As customers wonder what the recommended way of installing and setting up Royal Server is, here is a typical use case:
Tom is working as an systems engineer in a small team and manages the company’s IT infrastructure. Amongst other servers, there is a web farm hosting the company’s e-commerce web site on 30 servers. These web servers are running Windows Server 2012 R2 with IIS installed and have assigned IPs in the range from x.x.x.x to y.y.y.y. Tom and his colleagues want to determine if there are web servers where the IIS service is stopped.
This post walks you through a typical setup of Royal Server and Royal TS to fulfill this use case.

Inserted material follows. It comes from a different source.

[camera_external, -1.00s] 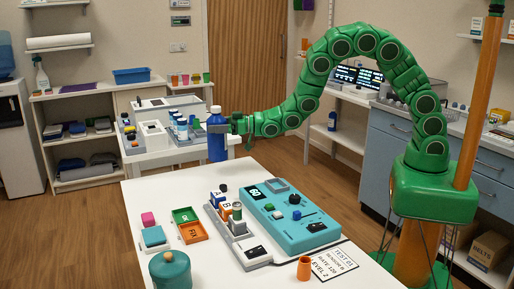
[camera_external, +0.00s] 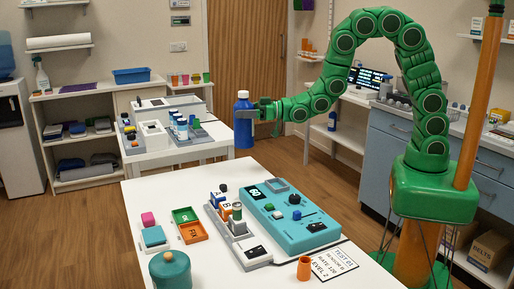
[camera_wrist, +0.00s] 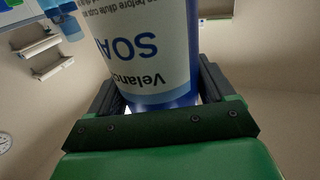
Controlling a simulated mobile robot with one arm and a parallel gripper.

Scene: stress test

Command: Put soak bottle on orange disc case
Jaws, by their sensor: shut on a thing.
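In the wrist view the bottle's white label (camera_wrist: 140,45) reads "SOA" upside down, between the two dark fingers of my gripper (camera_wrist: 157,92).
The front white table (camera_external: 290,175) holds a teal device (camera_external: 290,215), a grey rack (camera_external: 230,228), an orange cup (camera_external: 304,268) and a teal lidded jar (camera_external: 170,271). The back table (camera_external: 150,158) carries several small bottles and boxes.

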First, we install Royal Server on a dedicated machine. We recommend installing Royal Server close to the environment that you want to manage. In our use case, Royal Server could be installed close to the web farm from a network point of view.
For production environments, we recommend that you turn on “Require Authentication” in the Security Configuration. Only users that are in the local windows user group “Royal Server Users” are able to talk to Royal Server with this setting. Since the authentication process might slow down your requests, you can cache the successful authentications for a specified number of minutes. 0 Minutes means no caching and every request is re-authenticated.
We also recommend using SSL in production environments. For this, you first need to select an installed certificate or create a self-signed certificate with the Configuration Tool. Your configuration should look similar to this:
After you’ve changed the configuration, click “Save” and restart Royal Server for the new settings to take effect.
We create an empty Royal TS document (“Company Web Site Farm”) and delete all default folders (Connections, Credentials, Tasks). Then, we add a Royal Server object – it encapsulates all information that is needed to communicate with Royal Server. Typically, you have one Royal Server object for each Royal Server installation.
Remark: This tutorial assumes that you use Royal Server and not “Direct Connect (No Royal Server)”. Royal TS (for Windows) V3 offers another mode where the application is using a direct connection to the managed servers called “Direct Connect (No Royal Server)”. While it is possible to use this, we recommend using Royal Server – and here’s why.
Previously, we configured Royal Server to require SSL. Make sure, you tick the “Use SSL” checkbox in Royal TS. And since our Royal Server installation also requires authentication – we need to specify a Credential in Royal TS – this account has to be added to the “Royal Server Users” group on the server where Royal Server is installed. Otherwise, you’ll get an “Access denied” error.
If we configured the IP and port correctly, you can click the “Test” button to check and see if basic connectivity to Royal Server is working.
For this tutorial, we want to prepare a view that shows all web servers, where the “World Wide Web Publishing Service” has stopped (typically not a good thing for a web server):
Start by adding a new “Windows Services” view.
Specify the 30 web servers in the Computer Name field. You can either just write the servers separated by a semicolon, or click the “…” button to the right and get an editor which is a bit more convenient – e.g. it offers the Windows Network Browser to browse a list from your network infrastructure.
Make sure your Windows Services View is referencing the previously created Royal Server (click on Royal Server on the left navigation):
Each server that should be managed by Royal Server needs to have two settings configured:
Most of our Royal Server modules internally work with WMI, which is why Enable-PSRemoting is the easiest way to configure a Windows Server correctly.
For both of these steps, there is a PowerShell script that comes with the Royal Server installation. It can be found at
C:\Program Files (x86)\Royal Server\scripts\prepare_server.ps1. This script checks the two requirements and can configure them if you like. It needs to be executed on all the servers that are to be managed by Royal Server.
Managing a Windows Server remotely requires a windows account with sufficient rights (a.k.a. local admin rights). Usually, there is already a management account that can be used. Configure this account in the Credentials panel:
We are only interested in the machines where the service has actually stopped. We can specify this in the “Filter” panel (click on Filter in the left navigation):
It looks like a lot of steps – but the setup of Royal Server and the Royal Server in Royal TS need to be done only once. After that, you can create many more views that use the Royal Server and can be shared with your team.
For example, you could define a new Windows Events View that shows the Errors in the Windows Event Log for the last hour for all servers in the Farm. This way, you can easily see if a a single machine or all machines currently have issues.
Keep in mind: this is just the beginning. Royal TS/X offers so much more when it comes to flexibility and usability: easy team sharing, management of multiple servers with a single click, Templates and many other versatile features!